### [Goal]
Scan the entries below and extract each line with the word "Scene" in it.

[Robot trajectory data]
-.-.-
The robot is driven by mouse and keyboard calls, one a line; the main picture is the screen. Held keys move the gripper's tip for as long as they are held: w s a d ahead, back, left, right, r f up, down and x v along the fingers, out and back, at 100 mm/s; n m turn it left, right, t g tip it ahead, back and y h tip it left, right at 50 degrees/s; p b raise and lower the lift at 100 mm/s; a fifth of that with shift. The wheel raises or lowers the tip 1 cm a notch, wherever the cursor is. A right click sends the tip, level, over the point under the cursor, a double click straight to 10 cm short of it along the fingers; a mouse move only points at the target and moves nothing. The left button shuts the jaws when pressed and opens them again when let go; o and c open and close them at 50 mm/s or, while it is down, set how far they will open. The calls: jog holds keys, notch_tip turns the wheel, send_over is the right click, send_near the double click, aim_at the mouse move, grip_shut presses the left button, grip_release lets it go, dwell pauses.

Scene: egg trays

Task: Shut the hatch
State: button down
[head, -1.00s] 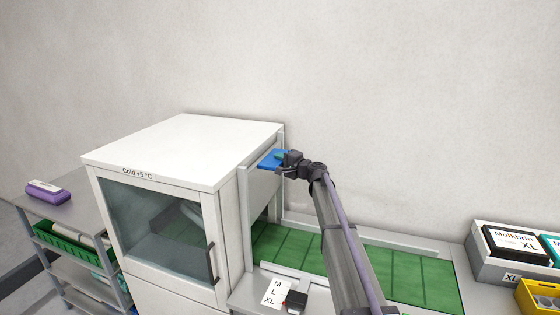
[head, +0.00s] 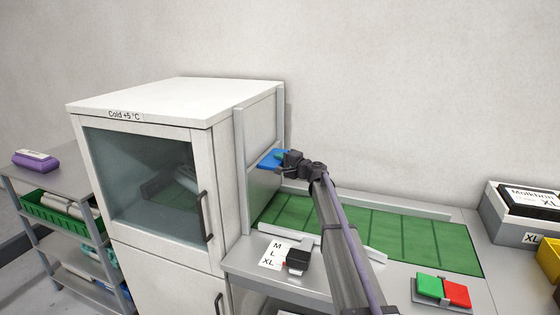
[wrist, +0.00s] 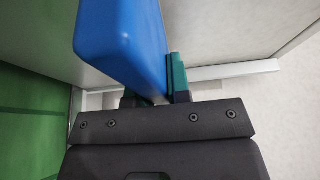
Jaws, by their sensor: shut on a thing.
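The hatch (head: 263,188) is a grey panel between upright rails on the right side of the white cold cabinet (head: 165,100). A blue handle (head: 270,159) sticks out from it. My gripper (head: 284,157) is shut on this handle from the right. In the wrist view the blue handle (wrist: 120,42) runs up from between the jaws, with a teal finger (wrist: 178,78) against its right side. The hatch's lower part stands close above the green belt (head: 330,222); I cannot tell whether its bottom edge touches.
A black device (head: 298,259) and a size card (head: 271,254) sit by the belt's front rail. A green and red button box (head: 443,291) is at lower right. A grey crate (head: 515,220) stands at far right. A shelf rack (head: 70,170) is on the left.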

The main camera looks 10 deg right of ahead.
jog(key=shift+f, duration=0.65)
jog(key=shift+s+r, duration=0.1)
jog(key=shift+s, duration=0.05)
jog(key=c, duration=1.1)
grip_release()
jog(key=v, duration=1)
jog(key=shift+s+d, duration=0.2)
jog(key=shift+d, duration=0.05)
-.-.-
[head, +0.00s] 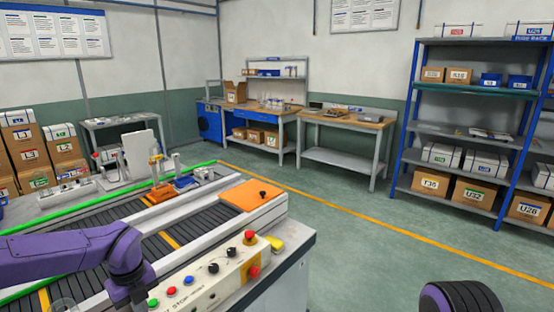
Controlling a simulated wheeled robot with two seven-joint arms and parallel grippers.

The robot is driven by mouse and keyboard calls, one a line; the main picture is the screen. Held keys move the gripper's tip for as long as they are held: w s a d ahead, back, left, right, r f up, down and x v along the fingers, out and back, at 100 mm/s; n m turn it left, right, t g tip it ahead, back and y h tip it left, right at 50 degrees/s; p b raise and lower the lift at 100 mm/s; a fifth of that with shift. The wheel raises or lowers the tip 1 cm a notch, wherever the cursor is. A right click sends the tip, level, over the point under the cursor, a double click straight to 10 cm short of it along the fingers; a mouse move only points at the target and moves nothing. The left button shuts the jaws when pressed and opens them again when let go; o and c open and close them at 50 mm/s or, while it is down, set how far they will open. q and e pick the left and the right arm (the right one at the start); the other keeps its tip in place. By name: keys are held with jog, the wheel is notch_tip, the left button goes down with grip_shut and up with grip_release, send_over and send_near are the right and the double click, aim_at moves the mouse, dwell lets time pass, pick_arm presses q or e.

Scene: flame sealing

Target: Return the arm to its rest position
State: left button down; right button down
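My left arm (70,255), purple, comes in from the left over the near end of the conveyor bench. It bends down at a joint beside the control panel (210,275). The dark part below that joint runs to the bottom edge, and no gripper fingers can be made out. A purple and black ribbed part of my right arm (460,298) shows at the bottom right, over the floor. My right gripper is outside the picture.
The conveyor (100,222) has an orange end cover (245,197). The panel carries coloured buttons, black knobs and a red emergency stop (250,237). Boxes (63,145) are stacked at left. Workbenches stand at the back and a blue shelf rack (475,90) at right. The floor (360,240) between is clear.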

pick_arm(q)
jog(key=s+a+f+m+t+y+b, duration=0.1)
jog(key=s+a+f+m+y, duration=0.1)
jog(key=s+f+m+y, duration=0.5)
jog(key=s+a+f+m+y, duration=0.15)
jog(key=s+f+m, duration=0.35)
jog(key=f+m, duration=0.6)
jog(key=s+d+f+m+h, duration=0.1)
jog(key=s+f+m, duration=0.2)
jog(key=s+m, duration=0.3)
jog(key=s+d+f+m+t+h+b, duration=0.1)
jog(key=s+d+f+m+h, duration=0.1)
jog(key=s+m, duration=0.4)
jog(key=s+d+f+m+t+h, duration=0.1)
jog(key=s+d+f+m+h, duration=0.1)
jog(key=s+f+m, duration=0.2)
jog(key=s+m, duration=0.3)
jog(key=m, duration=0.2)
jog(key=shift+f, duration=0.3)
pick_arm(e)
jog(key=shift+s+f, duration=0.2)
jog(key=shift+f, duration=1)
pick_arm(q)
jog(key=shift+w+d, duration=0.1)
-.-.-
### [Written answer]
Scene: egg trays
Scene: flame sealing

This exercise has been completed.